Özetle; ölülerimiz gözyaşlarımıza değil, hayırlara muhtaç. Onları gerçekten seviyorsak, onlara gerçekten değer veriyorsak, onlara muhtaç oldukları şeyi gönderelim; Onların dünyasında değerli olan şeyleri: Haydi, kalkıp onlar için birer Yasin okuyun. Onların hayrına, bir hayır kurumunun kirasına, faturasına katkıda bulunun. Bir öğrenciye burs verin. İnsanları iyiliğe sevk edecek; bir kitap alıp hediye edin. Fakirlere kol kanat gerin. Muhtaçlara sadaka verin. Aç midelere sofra kurun, erzak gönderin. Kıyafeti dökülmüş fakirlere yeni elbiseler alın. Yetimlerin saçlarını okşayıp yanaklarına bir öpücük kondurun. Onlar için sadaka-i cariye yapın ki amel defterleri hiç kapanmasın.

Yani hayırlarınızla ölülerinizin yardımına koşun. Böylece hem yaşayanları, hem ölülerinizi mesut edin. Bulundukları mekandan sizi minnetle ansınlar. Sevginizi de, unutulmadıklarını da anlasınlar.

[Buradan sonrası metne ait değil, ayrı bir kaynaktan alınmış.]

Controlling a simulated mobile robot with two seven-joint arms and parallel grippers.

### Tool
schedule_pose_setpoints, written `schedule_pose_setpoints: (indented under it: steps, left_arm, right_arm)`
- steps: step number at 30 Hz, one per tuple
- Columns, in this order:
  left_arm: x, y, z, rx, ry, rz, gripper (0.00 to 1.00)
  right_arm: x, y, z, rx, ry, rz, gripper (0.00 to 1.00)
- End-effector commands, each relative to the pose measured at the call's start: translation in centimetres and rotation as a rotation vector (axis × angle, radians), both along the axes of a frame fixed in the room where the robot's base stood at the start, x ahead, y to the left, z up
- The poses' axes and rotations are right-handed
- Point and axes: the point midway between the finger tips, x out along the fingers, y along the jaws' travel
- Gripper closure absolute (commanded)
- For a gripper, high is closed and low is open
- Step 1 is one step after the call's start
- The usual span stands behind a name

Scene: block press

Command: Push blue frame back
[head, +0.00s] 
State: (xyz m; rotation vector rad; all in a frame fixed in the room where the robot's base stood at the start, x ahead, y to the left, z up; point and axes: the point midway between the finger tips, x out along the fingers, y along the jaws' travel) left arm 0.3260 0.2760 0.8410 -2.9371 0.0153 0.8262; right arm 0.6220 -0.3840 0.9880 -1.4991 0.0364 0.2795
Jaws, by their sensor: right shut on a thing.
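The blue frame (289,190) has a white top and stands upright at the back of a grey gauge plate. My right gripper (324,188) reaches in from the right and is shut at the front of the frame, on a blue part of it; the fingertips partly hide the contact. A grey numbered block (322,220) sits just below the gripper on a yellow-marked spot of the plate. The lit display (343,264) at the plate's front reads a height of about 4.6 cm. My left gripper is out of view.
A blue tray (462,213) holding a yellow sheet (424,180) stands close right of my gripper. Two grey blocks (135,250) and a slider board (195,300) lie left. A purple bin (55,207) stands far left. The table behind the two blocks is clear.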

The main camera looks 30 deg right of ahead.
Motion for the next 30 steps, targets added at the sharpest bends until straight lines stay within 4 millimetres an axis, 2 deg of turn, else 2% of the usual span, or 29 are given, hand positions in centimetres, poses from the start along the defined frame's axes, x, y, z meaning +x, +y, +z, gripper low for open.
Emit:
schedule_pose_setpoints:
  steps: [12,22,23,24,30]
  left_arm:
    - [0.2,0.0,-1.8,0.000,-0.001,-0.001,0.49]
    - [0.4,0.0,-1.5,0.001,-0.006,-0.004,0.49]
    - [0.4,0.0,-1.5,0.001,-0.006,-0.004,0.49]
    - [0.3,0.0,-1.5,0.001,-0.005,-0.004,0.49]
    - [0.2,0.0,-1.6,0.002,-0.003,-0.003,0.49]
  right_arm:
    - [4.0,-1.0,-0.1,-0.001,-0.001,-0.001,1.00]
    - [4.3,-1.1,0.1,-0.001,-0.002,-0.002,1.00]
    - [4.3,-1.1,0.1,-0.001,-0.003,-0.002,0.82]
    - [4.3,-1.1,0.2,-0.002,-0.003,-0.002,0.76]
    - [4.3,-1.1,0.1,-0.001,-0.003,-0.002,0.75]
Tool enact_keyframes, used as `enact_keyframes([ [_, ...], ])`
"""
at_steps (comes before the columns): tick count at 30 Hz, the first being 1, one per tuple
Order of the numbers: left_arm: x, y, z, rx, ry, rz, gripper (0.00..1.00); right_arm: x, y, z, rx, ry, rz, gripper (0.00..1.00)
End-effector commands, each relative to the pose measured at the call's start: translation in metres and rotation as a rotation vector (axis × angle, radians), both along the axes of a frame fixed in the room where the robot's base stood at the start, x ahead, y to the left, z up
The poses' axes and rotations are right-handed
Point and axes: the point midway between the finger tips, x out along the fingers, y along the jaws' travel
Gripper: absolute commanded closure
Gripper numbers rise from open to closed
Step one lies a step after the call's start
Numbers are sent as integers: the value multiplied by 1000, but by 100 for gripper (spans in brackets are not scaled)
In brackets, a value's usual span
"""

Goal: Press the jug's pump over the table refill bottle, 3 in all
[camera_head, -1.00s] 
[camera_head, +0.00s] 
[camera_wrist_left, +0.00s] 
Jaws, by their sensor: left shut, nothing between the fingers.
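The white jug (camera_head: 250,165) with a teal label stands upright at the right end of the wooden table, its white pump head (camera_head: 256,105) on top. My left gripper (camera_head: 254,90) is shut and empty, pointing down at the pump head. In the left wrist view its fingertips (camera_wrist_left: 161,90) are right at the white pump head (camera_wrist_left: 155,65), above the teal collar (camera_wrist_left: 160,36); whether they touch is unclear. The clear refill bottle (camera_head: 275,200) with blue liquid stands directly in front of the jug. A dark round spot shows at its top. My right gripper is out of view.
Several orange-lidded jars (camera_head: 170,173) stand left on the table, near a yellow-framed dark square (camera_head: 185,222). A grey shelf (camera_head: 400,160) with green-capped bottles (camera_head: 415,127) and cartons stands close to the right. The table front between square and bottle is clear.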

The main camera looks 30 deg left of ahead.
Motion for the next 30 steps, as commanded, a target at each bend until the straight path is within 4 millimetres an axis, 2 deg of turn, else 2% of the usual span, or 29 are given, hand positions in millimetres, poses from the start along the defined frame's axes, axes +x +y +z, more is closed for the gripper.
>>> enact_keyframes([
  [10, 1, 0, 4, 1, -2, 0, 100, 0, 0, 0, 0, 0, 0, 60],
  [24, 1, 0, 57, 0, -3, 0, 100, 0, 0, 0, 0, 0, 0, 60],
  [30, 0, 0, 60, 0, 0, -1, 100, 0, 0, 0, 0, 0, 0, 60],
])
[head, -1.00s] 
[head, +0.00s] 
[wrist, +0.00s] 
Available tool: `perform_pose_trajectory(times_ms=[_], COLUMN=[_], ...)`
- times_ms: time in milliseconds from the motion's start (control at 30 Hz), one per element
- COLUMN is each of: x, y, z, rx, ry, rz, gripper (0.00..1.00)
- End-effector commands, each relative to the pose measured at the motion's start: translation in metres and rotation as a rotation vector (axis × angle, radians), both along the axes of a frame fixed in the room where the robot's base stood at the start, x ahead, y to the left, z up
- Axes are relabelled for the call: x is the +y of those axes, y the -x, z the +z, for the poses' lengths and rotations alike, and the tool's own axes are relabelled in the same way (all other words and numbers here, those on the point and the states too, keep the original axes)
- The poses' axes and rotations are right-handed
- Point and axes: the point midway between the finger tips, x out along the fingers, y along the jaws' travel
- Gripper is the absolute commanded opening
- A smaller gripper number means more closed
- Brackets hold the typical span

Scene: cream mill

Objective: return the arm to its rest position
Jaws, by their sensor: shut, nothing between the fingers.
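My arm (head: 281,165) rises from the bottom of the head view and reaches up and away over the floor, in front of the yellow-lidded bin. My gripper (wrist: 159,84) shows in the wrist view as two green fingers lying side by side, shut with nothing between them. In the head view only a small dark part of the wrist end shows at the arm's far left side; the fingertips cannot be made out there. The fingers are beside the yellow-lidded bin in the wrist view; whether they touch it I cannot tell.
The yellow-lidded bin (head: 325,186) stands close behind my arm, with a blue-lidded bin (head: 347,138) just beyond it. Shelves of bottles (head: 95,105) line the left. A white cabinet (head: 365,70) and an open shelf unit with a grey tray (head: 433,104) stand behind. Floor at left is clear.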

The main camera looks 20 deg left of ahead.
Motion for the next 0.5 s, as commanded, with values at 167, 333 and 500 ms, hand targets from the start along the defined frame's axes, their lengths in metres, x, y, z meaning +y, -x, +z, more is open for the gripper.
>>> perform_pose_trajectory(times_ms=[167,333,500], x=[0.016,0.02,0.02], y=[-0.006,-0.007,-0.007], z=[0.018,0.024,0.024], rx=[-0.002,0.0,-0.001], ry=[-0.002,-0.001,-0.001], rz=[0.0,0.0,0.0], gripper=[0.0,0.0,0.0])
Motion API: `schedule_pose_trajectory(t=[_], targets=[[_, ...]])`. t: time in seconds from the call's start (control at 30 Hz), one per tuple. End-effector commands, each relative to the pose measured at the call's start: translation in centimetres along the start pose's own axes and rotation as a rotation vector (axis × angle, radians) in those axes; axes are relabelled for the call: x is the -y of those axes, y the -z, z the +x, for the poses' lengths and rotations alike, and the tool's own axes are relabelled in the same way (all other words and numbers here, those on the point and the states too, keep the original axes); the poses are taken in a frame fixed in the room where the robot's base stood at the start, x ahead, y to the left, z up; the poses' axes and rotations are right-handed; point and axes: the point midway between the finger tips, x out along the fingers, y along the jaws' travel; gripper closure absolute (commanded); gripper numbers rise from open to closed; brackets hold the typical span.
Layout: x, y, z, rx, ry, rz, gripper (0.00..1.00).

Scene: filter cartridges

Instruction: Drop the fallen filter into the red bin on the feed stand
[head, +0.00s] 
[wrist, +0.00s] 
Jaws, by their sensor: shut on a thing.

İBADETLERİMİZİN SEVABINI ÖLÜ DİRİ HERKESE HEDİYE EDEBİLİRİZ

Hiç kimse işlediği kötülüğün günahını başkasına veremez. Fakat mümin ibadetlerinin sevabını ölü diri herkese hediye edebilir. Kendi sevabından da hiç eksilme olmaz.
(Hidaye)

“Bir kimsenin aile efradından birisi ölse, sadaka verip sevabını ona bağışlasalar, Cebrail
(a.s) o sevabı, nurdan tabak içinde ona getirip, mezarının yanında durur. ‘Ey mezardaki kişi, bu, sana ehlinin, dostlarının, akrabanın gönderdiği hediyedir, al bunu’ der. Ölü bu hediyeye çok sevinir, neşelenir. Hediye gönderilmeyen komşuları ise, mahzun olur, üzülürler.”
(Taberani)

Rabia SULUK


Konu Başlığı: Ynt: Ölülerimiz hayırlarımıza muhtaç
Gönderen: Vatan Var Olsun ! üzerinde 28 Ağustos 2011, 22:20:03
Özetle; ölülerimiz gözyaşlarımıza değil, hayırlara muhtaç. Onları gerçekten seviyorsak, onlara gerçekten değer veriyorsak, onlara muhtaç oldukları şeyi gönderelim; Onların dünyasında değerli olan şeyleri: Haydi, kalkıp onlar için birer Yasin okuyun. Onların hayrına, bir hayır kurumunun kirasına, faturasına katkıda bulunun. Bir öğrenciye burs verin. İnsanları iyiliğe sevk edecek; bir kitap alıp hediye edin. Fakirlere kol kanat gerin. Muhtaçlara sadaka verin. Aç midelere sofra kurun, erzak gönderin. Kıyafeti dökülmüş fakirlere yeni elbiseler alın. Yetimlerin saçlarını okşayıp yanaklarına bir öpücük kondurun. Onlar için sadaka-i cariye yapın ki amel defterleri hiç kapanmasın.

Rabbim razı olsun paylaşım için, birer yasin okuyalım ölenlerimiz  inş, onların ihtiyacı var bizim dualarımıza.